Es bedarf schon einer gehörigen Portion Mut oder Starrsinn, sich ausgerechnet das Berliner Stadtviertel Wilmersdorf – im Kern des ehemaligen Westberlins – als Schauplatz für einen Krimi auszusuchen, und nicht etwa Berlin-Mitte oder Prenzlauer Berg, wo der Großstadt-Hype zelebriert wird. Oder man muss Außenseiter, Fremder sein, wie der Schweizer Autor Sam Jaun, um den Charme des vernachlässigten, miefigen Kiezes aufzuspüren, von dem auch heute noch Berliner wenig mehr kennen als den Refrain von den Wilmersdorfer Witwen.

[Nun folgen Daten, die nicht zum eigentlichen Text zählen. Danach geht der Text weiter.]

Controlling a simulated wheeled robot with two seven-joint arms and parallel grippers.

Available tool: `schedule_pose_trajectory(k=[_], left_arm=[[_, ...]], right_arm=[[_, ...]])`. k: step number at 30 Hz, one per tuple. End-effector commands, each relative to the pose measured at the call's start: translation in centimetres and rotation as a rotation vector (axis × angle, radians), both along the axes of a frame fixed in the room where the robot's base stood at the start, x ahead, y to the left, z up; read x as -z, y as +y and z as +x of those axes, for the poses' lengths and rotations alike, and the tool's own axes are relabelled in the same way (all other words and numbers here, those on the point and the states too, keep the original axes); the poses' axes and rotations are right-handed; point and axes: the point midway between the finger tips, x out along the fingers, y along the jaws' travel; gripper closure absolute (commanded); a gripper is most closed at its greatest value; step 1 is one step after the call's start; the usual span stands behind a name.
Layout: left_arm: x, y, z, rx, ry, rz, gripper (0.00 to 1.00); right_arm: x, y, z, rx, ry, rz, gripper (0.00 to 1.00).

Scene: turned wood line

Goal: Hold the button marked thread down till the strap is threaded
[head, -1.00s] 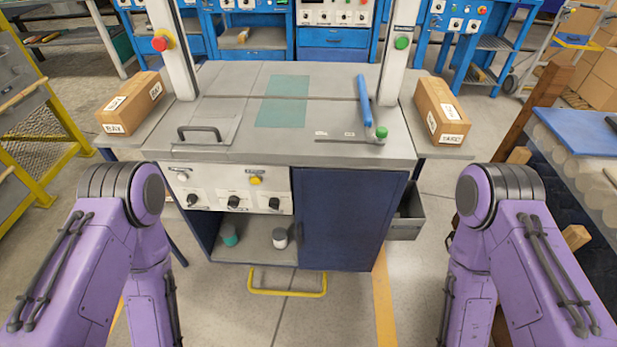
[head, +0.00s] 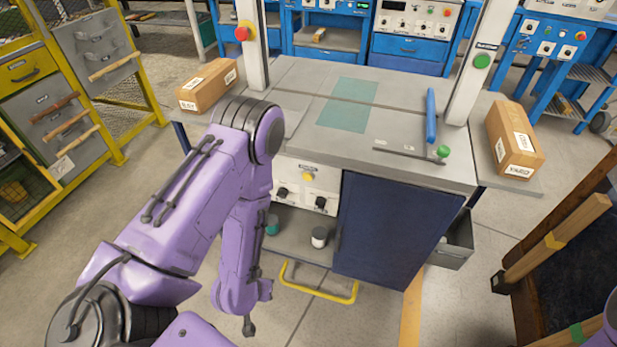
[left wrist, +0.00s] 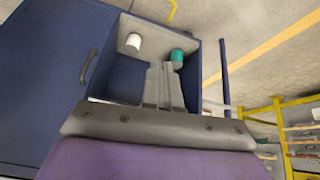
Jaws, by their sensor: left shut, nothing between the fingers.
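The button panel is on the front of the grey-topped workstation (head: 455,172). In the head view it has a yellow button (head: 308,176) and black knobs (head: 321,202). Its labels are too small to read, so I cannot tell which button is marked thread. My left arm hides the panel's left part. My left gripper (left wrist: 165,72) shows in the left wrist view with its grey fingers together and empty. It is in front of the workstation's open shelf, apart from the panel. My right gripper is out of view.
A red button (head: 243,31) and a green button (head: 482,61) sit on the posts. A blue-handled lever (head: 431,115) is on the top. Cartons (head: 207,86) (head: 515,140) flank it. A yellow floor bar (head: 318,293) and an open drawer (head: 455,242) jut out.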

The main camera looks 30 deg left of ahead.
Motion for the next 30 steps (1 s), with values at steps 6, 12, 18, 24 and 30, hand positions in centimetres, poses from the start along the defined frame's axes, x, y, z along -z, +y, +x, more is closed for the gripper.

„Die Zeit hat kein Rad“ ist der vierte Kriminalroman dieses Autors, der zwischen Berlin und Bern pendelt und dessen Krimis mit zahlreichen literarischen Preisen ausgezeichnet wurden. Bewegte sich bislang Privatdetektiv Keller in seiner Heimatstadt Biel, macht er sich nun in die Metropole auf, um den angeblichen Selbstmord seiner Patentochter Lisbeth aufzuklären. In Berlin ergatterte sie einen Studienplatz für Schauspiel an der UdK, wo Keller selbst einst Kunst studierte. Das Erste, was ihn bei seiner Ankunft in Lisbeths Wohnung schräg anblickt, sind zwei in den Spiegelschrank gekratzte Masken von Menschenkatzen; aus der der Frau schauen ihn Lisbeths Augen an. Wer aber ist der Mann?

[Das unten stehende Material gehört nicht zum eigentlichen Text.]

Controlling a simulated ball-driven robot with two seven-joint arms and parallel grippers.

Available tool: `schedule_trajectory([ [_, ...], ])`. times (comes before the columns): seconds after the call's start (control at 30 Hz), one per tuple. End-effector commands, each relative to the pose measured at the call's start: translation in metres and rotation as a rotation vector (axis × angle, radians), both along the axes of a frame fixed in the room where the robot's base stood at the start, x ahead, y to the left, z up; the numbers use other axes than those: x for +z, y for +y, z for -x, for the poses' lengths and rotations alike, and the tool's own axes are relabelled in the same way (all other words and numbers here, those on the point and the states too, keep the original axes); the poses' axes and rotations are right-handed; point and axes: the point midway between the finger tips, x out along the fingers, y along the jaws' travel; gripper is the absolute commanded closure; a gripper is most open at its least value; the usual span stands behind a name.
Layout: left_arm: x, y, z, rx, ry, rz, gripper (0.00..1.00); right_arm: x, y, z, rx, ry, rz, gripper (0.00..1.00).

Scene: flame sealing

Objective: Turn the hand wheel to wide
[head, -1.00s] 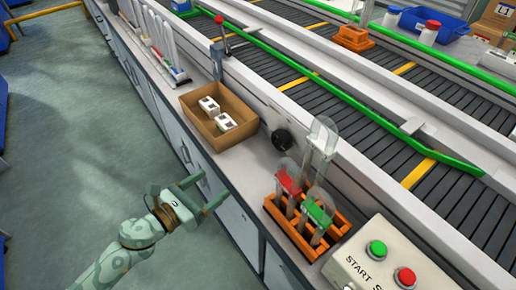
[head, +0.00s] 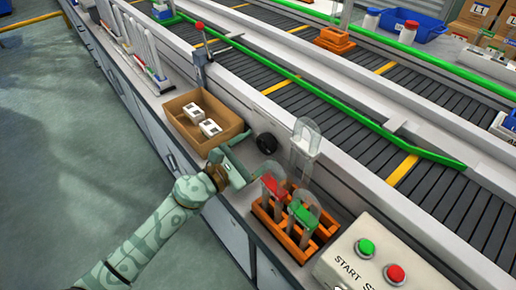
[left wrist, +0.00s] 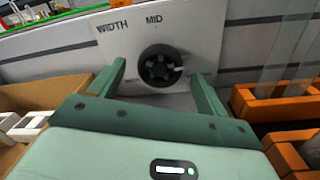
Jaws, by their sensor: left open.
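The hand wheel (head: 266,143) is a small black knob on the pale side wall of the conveyor, behind the counter. In the left wrist view the wheel (left wrist: 160,66) sits on a white plate (left wrist: 190,32) lettered "WIDTH" and "MID". A pale mark or handle shows on its right side. My left gripper (head: 240,160) is open and empty, just in front of the wheel. In the left wrist view its two green fingers (left wrist: 157,78) point at the wheel, one to each side, seemingly short of it. My right gripper is not in view.
A cardboard box (head: 185,133) with white parts stands left of the gripper. An orange rack (head: 270,222) with red- and green-topped paddle-shaped tools stands close on the right. A start/stop box (head: 380,260) is farther right. The conveyor (head: 330,105) runs behind.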

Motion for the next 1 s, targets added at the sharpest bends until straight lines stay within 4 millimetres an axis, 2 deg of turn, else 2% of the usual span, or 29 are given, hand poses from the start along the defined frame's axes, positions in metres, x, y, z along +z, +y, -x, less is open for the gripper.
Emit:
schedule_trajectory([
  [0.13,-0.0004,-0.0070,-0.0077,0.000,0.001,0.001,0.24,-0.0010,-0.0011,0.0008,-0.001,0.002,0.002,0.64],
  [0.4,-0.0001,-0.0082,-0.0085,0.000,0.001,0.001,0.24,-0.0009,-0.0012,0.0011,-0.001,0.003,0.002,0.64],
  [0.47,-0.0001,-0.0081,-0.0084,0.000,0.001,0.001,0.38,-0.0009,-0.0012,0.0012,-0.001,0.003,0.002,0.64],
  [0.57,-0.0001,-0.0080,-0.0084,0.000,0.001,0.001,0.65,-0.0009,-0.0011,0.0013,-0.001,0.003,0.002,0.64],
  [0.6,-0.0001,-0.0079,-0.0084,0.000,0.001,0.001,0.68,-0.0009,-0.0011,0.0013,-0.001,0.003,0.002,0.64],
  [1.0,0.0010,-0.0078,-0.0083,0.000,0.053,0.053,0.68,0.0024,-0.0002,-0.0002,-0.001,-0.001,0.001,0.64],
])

Wenngleich es Peter Keller mit seiner eher helvetischen Gemütlichkeit fern läge, den Menschen in Lisbeths Umfeld die Masken vom Antlitz zu reißen, geht es ihm doch Schritt für Schritt um Demaskierung. Denn im spießbürgerlichen Wilmersdorf haben all die frustrierten Mittvierziger und vermeintlich jung gebliebenen Greise so manche Leiche im Keller.

Dieses Sittengemälde bourgeoiser Dekadenz endet schließlich in einem furiosen Finale – das die mäandernde Handlung im Vorfeld entschuldigt – mit noch mehr Leichen. Peter Keller geht es allerdings weniger um die Auflösung der Morde, sondern vielmehr um die Entlarvung scheinheiliger Maskeraden, wenngleich dies für einige tödlich endet. ALICE GRÜNFELDER

Sam Jaun: „Die Zeit kennt kein Rad“. Muri (bei Bern), Cosmos Verlag, 2004. 266 Seiten, 24 €. Der Autor stellt seinen Kriminalroman am Mittwoch, 9. Februar 2005, 20 Uhr an der Akademie der Künste in Berlin (Hanseatenweg 10) vor.